This is the proof by Brezis on showing all compact operators have compact adjoints. I am a little bit lost in the last paragraph of the proof:
This is how I understood the last paragraph:
We know that $T^{**} \in K(E^{**}, F^{**})$. Therefore, we have $T^{**}(J_E(B_E)) \subseteq F^{**}$ to have compact closure, where $J_E: E \to E^{**}$ is the canonical injection such that $J_E(x)(f) = f(x)$ for all $f \in E^*$. Now we claim that $J_F(T(B_E)) = T^{**}(J_E(B_E))$, where $J_F$ is the canonical injection for the space $F$. To see this, let $g \in J_F(T(B_E)) \subseteq F^{**}$. Then for $f \in F^*$ and some $x \in B_E$, we have \begin{align*} \langle g, f \rangle &= \langle J_F(Tx), f \rangle \\ &= \langle f, Tx \rangle \\ &= \langle T^*f, x \rangle \\ &= \langle J_E x, T^*f \rangle \\ &= \langle T^{**}(J_E x), f \rangle \end{align*} where in the last line, we have $g \in T^{**}(J_E(B_E))$. The proof for the converse is similar. Now we know $J_F(F) \subseteq F^{**}$ is closed in $F^{**}$ as $J_F$ is continuous and $F$ is closed. Therefore, we now have:
$\overline{J_F(T(B_E))} = \overline{T^{**}(J_E(B_E))} \subseteq F^{**}$ is compact.
$J_F(F) \subseteq F^{**}$ is closed.
I am not seeing why 1 and 2 here would imply $\overline{T(B_E)} \subseteq F$ is compact. In particular, it seems like we do not have $F$ to be reflexive and hence $J_F$ does not necessarily have a continuous inverse, which would have mapped compact sets to compact sets and closed sets to closed sets. How do we reach the conclusion that Brezis concluded in the end?

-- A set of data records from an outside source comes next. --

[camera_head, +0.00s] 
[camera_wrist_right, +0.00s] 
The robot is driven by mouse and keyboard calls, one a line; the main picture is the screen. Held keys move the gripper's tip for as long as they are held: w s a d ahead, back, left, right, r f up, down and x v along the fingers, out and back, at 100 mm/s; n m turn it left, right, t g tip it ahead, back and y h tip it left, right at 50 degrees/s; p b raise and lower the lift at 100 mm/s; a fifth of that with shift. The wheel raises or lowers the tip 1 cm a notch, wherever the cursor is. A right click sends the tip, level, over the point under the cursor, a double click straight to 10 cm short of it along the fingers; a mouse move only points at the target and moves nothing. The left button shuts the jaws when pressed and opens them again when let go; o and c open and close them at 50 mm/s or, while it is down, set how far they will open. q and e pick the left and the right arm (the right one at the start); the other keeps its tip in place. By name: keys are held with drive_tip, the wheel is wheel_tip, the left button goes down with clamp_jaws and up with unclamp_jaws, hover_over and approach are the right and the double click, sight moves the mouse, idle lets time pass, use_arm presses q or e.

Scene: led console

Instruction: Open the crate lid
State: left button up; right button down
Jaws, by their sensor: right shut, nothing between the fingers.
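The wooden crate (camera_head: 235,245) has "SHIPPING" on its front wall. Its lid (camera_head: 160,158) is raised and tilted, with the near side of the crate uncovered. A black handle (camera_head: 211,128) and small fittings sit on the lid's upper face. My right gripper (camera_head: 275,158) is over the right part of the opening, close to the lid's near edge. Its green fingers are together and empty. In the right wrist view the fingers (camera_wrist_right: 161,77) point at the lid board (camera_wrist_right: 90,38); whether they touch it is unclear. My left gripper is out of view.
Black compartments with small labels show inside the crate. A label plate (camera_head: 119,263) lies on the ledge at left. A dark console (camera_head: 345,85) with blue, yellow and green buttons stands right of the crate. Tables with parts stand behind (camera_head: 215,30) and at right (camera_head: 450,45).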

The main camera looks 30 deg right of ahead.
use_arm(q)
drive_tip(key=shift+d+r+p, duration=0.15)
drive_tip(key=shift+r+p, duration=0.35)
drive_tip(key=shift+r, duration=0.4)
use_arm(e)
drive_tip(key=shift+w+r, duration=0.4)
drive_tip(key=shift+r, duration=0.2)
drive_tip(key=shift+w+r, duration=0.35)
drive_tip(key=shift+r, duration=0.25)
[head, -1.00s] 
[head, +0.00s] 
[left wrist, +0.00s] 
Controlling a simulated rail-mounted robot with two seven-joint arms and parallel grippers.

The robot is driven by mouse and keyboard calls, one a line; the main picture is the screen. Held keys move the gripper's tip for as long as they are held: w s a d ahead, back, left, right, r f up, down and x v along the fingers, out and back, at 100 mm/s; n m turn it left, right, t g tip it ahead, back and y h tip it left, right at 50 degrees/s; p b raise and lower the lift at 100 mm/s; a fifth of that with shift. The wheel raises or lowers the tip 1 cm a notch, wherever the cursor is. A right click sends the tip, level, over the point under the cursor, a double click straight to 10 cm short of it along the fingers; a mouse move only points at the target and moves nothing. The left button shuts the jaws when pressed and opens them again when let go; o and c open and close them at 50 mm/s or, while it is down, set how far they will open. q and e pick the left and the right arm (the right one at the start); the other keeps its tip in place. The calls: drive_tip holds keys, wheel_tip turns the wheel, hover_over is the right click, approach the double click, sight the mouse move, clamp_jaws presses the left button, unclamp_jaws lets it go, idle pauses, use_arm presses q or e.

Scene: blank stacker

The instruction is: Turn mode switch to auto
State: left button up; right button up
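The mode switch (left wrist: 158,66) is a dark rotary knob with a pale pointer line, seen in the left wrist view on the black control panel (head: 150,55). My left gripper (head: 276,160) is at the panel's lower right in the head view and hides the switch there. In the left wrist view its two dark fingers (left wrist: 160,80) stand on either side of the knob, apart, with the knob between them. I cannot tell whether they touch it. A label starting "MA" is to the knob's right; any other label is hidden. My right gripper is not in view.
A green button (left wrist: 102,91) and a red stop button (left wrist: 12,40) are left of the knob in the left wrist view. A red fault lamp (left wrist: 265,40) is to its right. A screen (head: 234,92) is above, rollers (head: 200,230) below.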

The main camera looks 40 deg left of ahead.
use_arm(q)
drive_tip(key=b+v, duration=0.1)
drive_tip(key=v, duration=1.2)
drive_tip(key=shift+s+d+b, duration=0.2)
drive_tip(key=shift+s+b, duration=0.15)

Update After Reading the Comment:
$J_F: F \to F^{**}$ is an isometric injection implies that $J_F|_{J(F)}: F \to J(F)$ is an isometric isomorphism. Therefore, we have $$ J_F|_{J(F)}^{-1}(\overline{J_F(T(B_E))}) = \overline{T(B_E)} \subseteq J_F|_{J(F)}^{-1}(J_F(F)) = F. $$ Since $J_F|_{J(F)}^{-1}$ is continuous and $\overline{J_F(T(B_E))}$ is compact, we are done.
Second Update: We can also view the problem as such:
If we know $J_F \circ T: E \to F^{**}$ to be compact, then $T: E \to F$ is necessarily compact. Now since $J_F \circ T$ is compact, we have $\overline{J_F(T(B_E))} \subseteq F^{**}$ is compact. Now let $\{ Tx_n \}_n \subseteq T(B_E)$ be a sequence with $\| x_n \| \leq 1$. We show that $\{ Tx_n \}_n$ has a convergent subsequence. Note that we have for the sequence $\{ J_F(T(x_n)) \}_n$ to have a convergent subsequence $\{ J_F(T(x_{n_k})) \}_k$ as $J_F \circ T$ is compact. In particular, this implies that $\{ J_F(T(x_{n_k})) \}_k$ is Cauchy and hence $\{ T(x_{n_k}) \}_k$ is Cauchy. Since $F$ is a Banach space and $T(B_E)$ is closed, we have $\{ T(x_{n_k}) \}_k$ to be a convergent subsequence in $T(B_E)$. This shows that $\overline{T(B_E)} \subseteq F$ is compact. That is, we have $T$ is compact.
I am still, however, not seeing where the condition $J_F(F) \subseteq F^{**}$ is closed being used. I suppose that I did use $T(B_E)$ is closed in the above. Is this what Brezis meant though?